В этой главе мы проследили попытку примирить науку и совесть после того, как путь был открыт поддержанием свободы. Было признано, что разум — это не только чистое умозрение: он также практичен. Человеческая природа ищет добра так же, как и истины. Примечательно, что в то время как упор на примат практического разума развивался, с одной стороны, в философию действия (антиинтеллектуальное действие в его крайнем развитии, как показано в синдикализме), та же тенденция, действуя иным образом и на иных данных, пыталась найти в действии и в вере, которая возникает из действия, тот Абсолют или Идеал, которого, как чувствует чистый разум, он не может достичь в одиночку — а именно, реализацию Бога. Этой проблеме религии мы посвящаем нашу следующую главу.

ГЛАВА VII РЕЛИГИЯ

ВВЕДЕНИЕ: Религиозная ситуация во Франции в XIX веке — Интеллектуальные и политические силы против Римско-католической церкви — Ее притязания, ее ортодоксия и тирания — Гуманисты — Власть Рима — Церковь и государство — Проблема образования — Клерикализм — Культ Жанны д’Арк — Отсутствие «среднего пути» между римской ортодоксией и свободомыслием — Протестантизм незначителен.
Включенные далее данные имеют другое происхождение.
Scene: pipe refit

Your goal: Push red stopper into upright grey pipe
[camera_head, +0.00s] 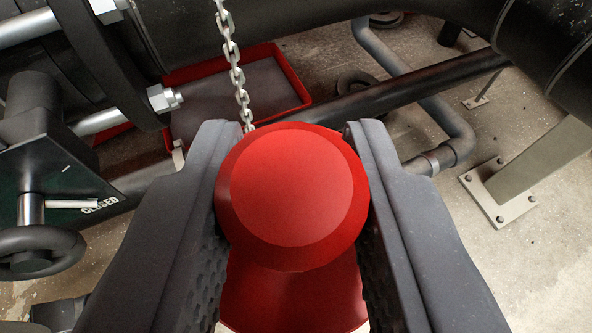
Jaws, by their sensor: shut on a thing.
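The red stopper (292,185) is in the middle of the camera_head view, with its round flat end towards the camera. A wider red part shows below the round end. My gripper (291,130) is shut on the stopper, one dark finger on each side. The upright grey pipe cannot be made out; the stopper and fingers hide what lies behind them. I cannot tell how far the stopper is from any pipe opening.
A red-rimmed tray (293,78) lies behind a hanging chain (237,72). A valve box with a handwheel (38,250) is at left. A black pipe (405,82), a bent grey pipe (445,122) and a bolted post (535,160) are at right. Concrete floor shows at lower right.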

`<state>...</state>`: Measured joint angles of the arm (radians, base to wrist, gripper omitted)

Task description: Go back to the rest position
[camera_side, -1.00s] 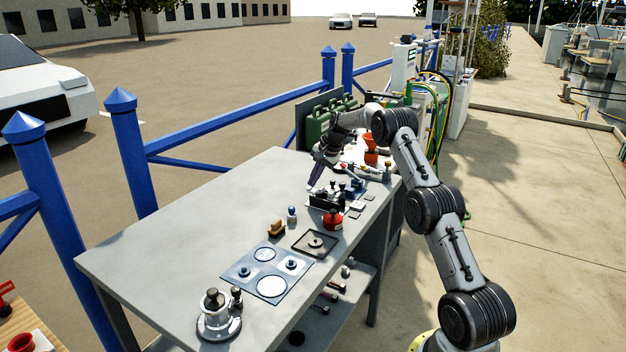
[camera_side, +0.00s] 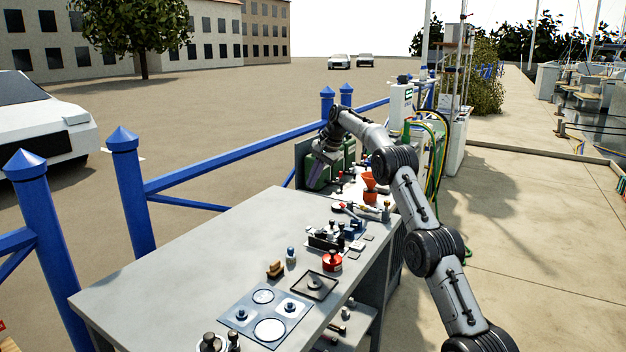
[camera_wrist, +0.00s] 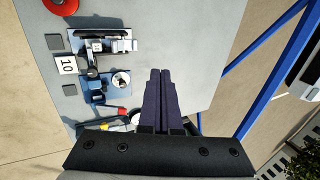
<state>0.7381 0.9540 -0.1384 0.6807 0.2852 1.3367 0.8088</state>
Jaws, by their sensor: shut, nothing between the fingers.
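My gripper (camera_side: 316,170) is in the air above the far end of the grey workbench (camera_side: 190,255), near the green canisters. In the wrist view its two dark purple fingers (camera_wrist: 160,82) lie side by side, shut, with nothing between them. In the side view the fixture (camera_side: 328,240) stands near the right edge of the bench.
A red round can (camera_side: 332,261), a blue-grey mat (camera_side: 262,318) and a black tray (camera_side: 314,285) are nearer. A blue railing (camera_side: 215,160) runs behind. The bench's left half is bare.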

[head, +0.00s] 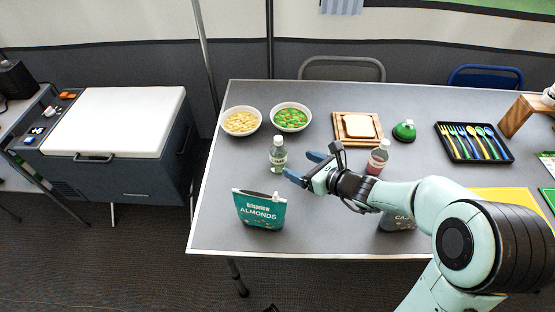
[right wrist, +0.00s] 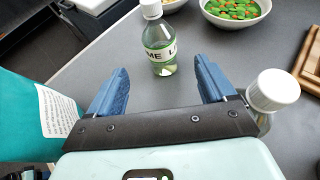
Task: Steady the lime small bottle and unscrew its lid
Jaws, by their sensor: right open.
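The lime small bottle (head: 277,155) stands upright on the grey table, behind the almonds bag. It has a white lid and pale green contents. In the right wrist view the bottle (right wrist: 161,42) stands beyond my fingertips, about midway between them, with its lid (right wrist: 151,8) on. My right gripper (head: 298,166) is open and empty, just right of the bottle and apart from it; its blue fingers show in the right wrist view (right wrist: 163,82).
An almonds bag (head: 259,209) stands in front of the bottle. Two bowls (head: 241,121) (head: 291,117) and a bread board (head: 341,141) lie behind.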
I. Усилия Конта в его «Религии человечества» — Ренан и Церковь — Свобода — Отрицание сверхъестественных элементов в христианстве — «Жизнь Иисуса» — Ренан не безрелигиозен — Благочестие — Любовь и Доброта открывают Божественное — Бог как «идеал» — Вашеро и Тэн.

II. Усилия Ренувье вместе с Пийоном в «Философской критике» и «Религиозной критике» — Его республиканская теология — Свобода, личность и Бог — Божество как конечное — Бог как Доброта и как Личность.
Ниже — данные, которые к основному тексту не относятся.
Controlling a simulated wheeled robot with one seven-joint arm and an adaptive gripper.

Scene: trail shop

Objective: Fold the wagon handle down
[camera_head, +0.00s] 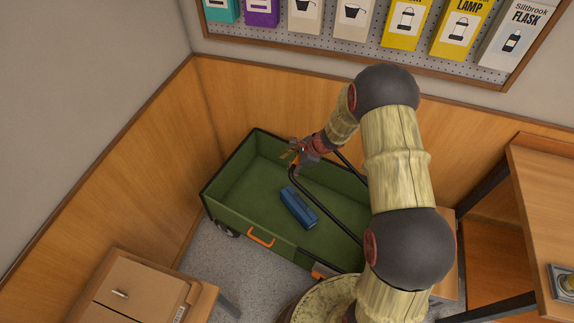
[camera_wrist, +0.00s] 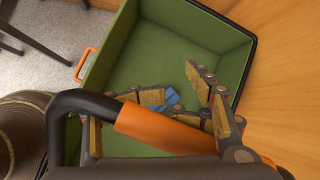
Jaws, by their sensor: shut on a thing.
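The green wagon (camera_head: 225,215) with black rims stands in the corner; its green bed (camera_wrist: 165,60) fills the middle of the wrist view. The wagon handle (camera_head: 325,212) is a black tube loop extending over the bed at a slant. Its orange grip (camera_wrist: 155,130) crosses the lower wrist view beside the bent black tube (camera_wrist: 85,102). My gripper (camera_head: 298,153) is shut on the handle at the orange grip, above the bed's far left part.
A blue case (camera_head: 298,207) lies in the wagon bed, mostly hidden in the wrist view. Wood-panelled walls are close behind and left. A cardboard box (camera_head: 140,290) sits on a stand at front left, a wooden table (camera_head: 545,200) at right. Boxed goods hang above.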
III. Смешение эллинизма и христианской мысли у Равессона — Бутру — Фулье об Идее Бога — Важность работы Гюйо «Нерелиозность будущего» — Упадок догмы и церковности — Термин «нерелигиозность» вводит в заблуждение — Социология и религия — Свобода — Религиозное образование и толерантность — Модернизм и Церковь — Луази и другие — Символизм и фидеизм.
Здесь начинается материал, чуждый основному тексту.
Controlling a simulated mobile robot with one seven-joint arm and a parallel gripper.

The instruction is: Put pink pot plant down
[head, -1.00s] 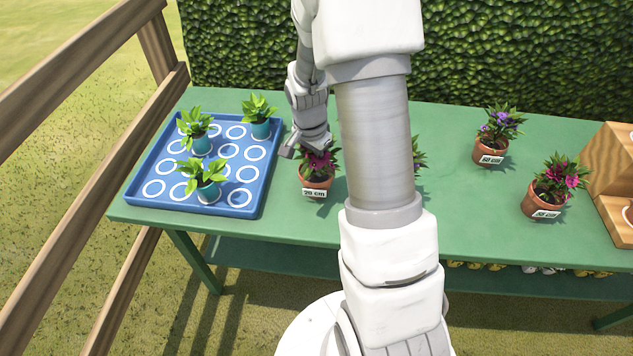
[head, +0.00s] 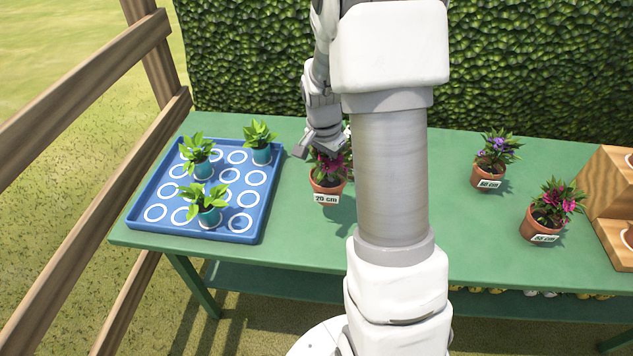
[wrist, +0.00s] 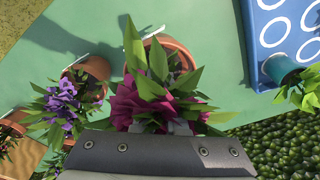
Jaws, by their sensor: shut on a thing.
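The pink pot plant (head: 327,188) is a terracotta pot with magenta flowers, dark leaves and a "20 cm" label. It is upright, right of the blue tray, over the green table. My gripper (head: 318,146) is shut on it from above and behind; the fingers are partly hidden by foliage. In the wrist view, its flowers (wrist: 150,100) fill the middle in front of the gripper, with its pot rim (wrist: 176,46) beyond. I cannot tell whether the pot's base touches the table.
The blue tray (head: 190,230) with white rings holds three teal-potted green plants. A purple-flowered pot (head: 489,176) and another pink-flowered pot (head: 541,226) stand at right beside a wooden stand (head: 608,190). The wrist view shows a purple-flowered pot (wrist: 92,68) close by. A hedge (head: 520,60) stands behind.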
ЗАКЛЮЧЕНИЕ: Личный фактор в вере — Свобода, жизненно важная для религии — Изменение отношения со времен XVIII века — Ценность религии — Тенденция к свободной религии, лишенной догм, выражающей лучшие стремления человеческого разума.

ГЛАВА VII РЕЛИГИЯ

В наши цели не входит пускаться в обсуждения религиозной проблемы во Франции, поскольку она стала проблемой политики. Наше намерение состоит скорее в том, чтобы исследовать внутреннее ядро религиозной мысли, философию религии, которая составляет подходящую заключительную главу к нашей истории развития идей.

И все же, хотя наше обсуждение касается главным образом общего отношения к религии, развития центральных религиозных идей, таких как идея Бога, и места религии в будущем — то есть философии религии, — практически невозможно понять религиозное отношение наших мыслителей без краткого упоминания религиозной ситуации во Франции в XIX и XX веках.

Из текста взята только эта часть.